_What is needed_: Extract the lines from the first one in the records below through the line containing "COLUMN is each", keeping both ends and leaving out any pictures.

_Data in this exercise_:
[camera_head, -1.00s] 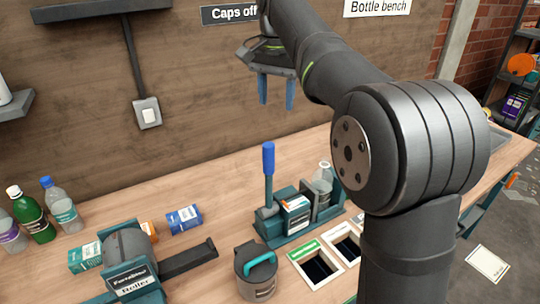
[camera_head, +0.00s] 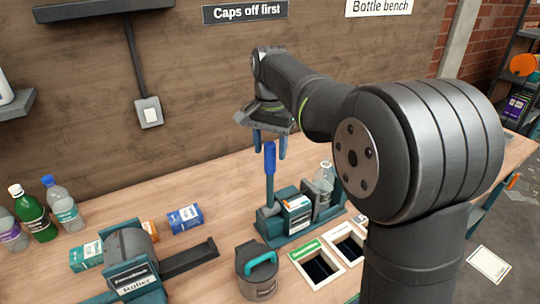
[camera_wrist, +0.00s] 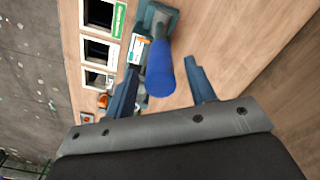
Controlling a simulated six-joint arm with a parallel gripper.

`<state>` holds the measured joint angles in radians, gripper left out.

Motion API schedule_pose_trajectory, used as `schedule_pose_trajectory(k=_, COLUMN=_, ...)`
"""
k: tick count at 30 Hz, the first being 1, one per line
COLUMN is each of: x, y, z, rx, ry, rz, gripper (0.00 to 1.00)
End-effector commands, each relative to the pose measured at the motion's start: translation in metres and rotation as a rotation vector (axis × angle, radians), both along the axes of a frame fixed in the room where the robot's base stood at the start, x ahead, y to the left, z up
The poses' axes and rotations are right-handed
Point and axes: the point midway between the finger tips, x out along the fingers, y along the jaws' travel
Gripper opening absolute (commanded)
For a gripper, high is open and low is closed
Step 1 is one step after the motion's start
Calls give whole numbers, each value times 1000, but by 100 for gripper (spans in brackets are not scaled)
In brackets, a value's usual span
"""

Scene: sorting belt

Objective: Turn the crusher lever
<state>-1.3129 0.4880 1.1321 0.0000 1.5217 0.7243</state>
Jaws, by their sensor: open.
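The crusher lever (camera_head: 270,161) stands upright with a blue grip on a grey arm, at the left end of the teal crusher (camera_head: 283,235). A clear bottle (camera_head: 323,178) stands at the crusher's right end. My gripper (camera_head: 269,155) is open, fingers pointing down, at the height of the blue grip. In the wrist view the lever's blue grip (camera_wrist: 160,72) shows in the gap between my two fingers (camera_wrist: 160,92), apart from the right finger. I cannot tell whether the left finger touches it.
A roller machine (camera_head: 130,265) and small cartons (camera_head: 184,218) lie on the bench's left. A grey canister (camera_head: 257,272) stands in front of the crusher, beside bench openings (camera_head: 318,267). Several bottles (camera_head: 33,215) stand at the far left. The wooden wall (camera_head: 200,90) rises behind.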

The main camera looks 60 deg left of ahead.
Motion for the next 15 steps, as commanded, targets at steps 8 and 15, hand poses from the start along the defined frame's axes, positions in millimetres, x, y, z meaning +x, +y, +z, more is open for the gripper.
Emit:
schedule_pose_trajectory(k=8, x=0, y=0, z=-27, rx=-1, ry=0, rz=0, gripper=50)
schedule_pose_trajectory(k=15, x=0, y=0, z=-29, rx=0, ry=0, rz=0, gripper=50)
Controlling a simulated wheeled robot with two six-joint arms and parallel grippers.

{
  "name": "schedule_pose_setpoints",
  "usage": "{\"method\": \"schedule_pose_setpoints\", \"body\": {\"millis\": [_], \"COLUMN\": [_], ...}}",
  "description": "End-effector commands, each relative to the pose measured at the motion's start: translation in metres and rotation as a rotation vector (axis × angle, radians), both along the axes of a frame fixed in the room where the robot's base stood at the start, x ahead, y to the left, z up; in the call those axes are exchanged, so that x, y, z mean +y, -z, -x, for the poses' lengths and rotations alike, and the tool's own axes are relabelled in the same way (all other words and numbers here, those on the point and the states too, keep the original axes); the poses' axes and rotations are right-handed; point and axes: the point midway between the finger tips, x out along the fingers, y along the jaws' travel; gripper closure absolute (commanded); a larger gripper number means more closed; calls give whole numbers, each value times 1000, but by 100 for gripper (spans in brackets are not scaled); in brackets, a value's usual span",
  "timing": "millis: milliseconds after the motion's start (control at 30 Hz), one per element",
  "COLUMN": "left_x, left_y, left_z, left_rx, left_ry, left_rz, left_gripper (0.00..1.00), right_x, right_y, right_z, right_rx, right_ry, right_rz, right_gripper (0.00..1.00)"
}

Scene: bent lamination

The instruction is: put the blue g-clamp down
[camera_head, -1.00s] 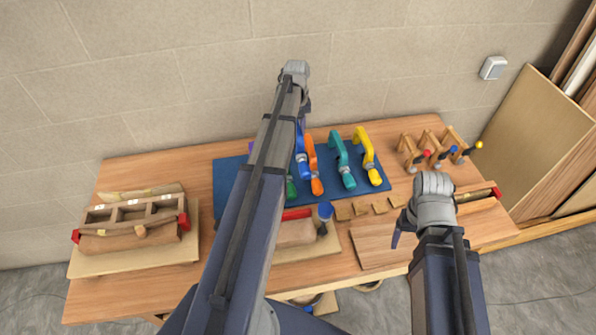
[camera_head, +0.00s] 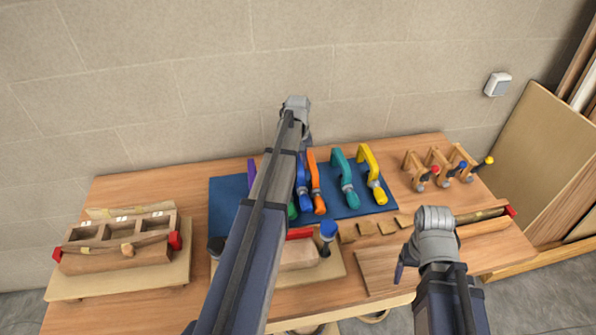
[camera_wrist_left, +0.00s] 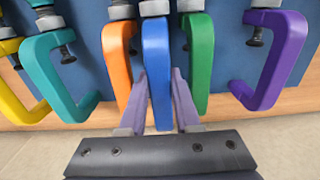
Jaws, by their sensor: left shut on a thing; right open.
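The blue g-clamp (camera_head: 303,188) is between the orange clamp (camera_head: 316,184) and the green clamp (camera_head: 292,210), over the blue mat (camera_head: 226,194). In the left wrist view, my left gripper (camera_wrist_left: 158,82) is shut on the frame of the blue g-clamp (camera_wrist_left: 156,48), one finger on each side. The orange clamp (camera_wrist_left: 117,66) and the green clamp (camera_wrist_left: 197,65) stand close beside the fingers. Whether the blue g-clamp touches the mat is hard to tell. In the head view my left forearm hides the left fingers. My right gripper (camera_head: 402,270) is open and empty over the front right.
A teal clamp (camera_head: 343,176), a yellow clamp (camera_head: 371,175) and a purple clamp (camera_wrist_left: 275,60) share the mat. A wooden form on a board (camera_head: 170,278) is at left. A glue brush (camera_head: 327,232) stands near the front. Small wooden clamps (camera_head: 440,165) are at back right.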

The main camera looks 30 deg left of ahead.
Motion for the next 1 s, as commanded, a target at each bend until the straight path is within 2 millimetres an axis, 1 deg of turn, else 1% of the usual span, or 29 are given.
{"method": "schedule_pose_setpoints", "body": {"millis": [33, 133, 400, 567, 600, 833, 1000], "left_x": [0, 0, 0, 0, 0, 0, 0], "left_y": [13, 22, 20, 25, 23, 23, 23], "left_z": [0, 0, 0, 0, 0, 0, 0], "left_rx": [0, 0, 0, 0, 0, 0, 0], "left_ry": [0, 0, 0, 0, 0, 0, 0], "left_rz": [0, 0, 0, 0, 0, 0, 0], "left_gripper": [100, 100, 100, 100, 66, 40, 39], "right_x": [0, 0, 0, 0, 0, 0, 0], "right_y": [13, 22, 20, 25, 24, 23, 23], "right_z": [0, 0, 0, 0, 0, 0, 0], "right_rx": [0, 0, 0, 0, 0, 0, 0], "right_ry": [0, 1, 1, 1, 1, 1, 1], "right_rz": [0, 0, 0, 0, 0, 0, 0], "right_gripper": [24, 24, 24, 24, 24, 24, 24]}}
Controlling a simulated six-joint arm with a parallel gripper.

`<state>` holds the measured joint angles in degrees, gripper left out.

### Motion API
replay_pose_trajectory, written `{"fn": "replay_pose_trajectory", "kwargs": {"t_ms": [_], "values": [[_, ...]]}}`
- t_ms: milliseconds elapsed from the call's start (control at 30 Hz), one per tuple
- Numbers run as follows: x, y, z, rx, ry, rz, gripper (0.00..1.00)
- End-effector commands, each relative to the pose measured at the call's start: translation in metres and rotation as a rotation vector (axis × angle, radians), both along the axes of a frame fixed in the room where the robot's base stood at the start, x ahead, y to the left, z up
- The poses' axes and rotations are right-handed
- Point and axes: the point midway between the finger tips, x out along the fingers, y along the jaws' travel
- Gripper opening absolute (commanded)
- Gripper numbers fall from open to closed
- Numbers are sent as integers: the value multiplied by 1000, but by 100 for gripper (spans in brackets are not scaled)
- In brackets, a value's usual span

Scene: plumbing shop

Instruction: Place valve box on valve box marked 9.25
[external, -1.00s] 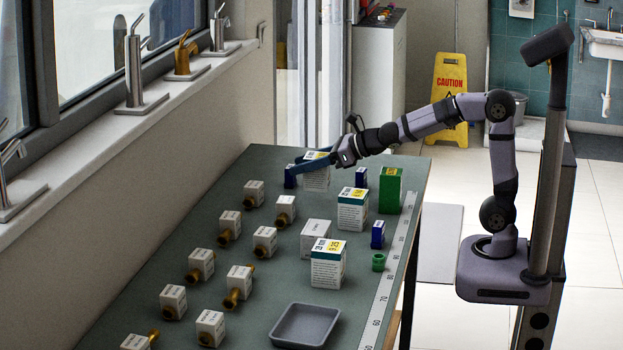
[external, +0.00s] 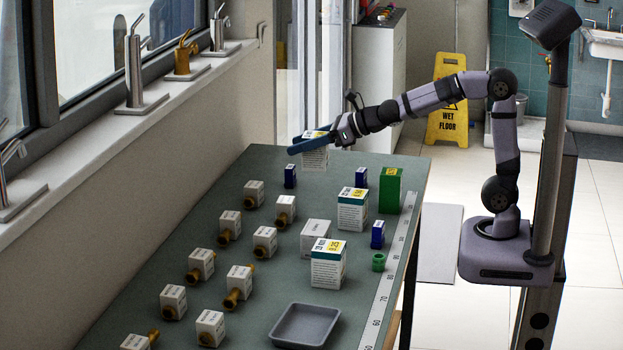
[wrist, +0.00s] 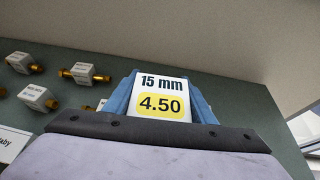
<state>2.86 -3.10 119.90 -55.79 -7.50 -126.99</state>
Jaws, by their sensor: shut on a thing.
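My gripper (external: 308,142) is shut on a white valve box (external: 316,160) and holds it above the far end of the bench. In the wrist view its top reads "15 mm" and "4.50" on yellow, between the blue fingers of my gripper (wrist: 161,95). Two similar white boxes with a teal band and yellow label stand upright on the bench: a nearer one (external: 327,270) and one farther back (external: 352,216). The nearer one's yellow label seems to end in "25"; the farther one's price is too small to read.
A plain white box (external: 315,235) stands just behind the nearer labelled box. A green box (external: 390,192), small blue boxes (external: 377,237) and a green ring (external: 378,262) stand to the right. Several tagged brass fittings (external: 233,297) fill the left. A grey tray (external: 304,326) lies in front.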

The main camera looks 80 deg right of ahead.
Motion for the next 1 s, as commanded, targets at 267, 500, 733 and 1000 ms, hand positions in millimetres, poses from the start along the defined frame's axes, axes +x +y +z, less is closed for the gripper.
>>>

_Answer to this problem_:
[camera_head, -1.00s] 
[camera_head, +0.00s] 
[camera_wrist, +0.00s] 
Controlling a simulated six-joint arm with a parallel gripper.

`<state>` holds the measured joint angles in radians, gripper left out.

Motion API schedule_pose_trajectory, used as `schedule_pose_trajectory(k=_, COLUMN=_, ...)`
"""
k: tick count at 30 Hz, the first being 1, one per line
COLUMN is each of: x, y, z, rx, ry, rz, gripper (0.00 to 1.00)

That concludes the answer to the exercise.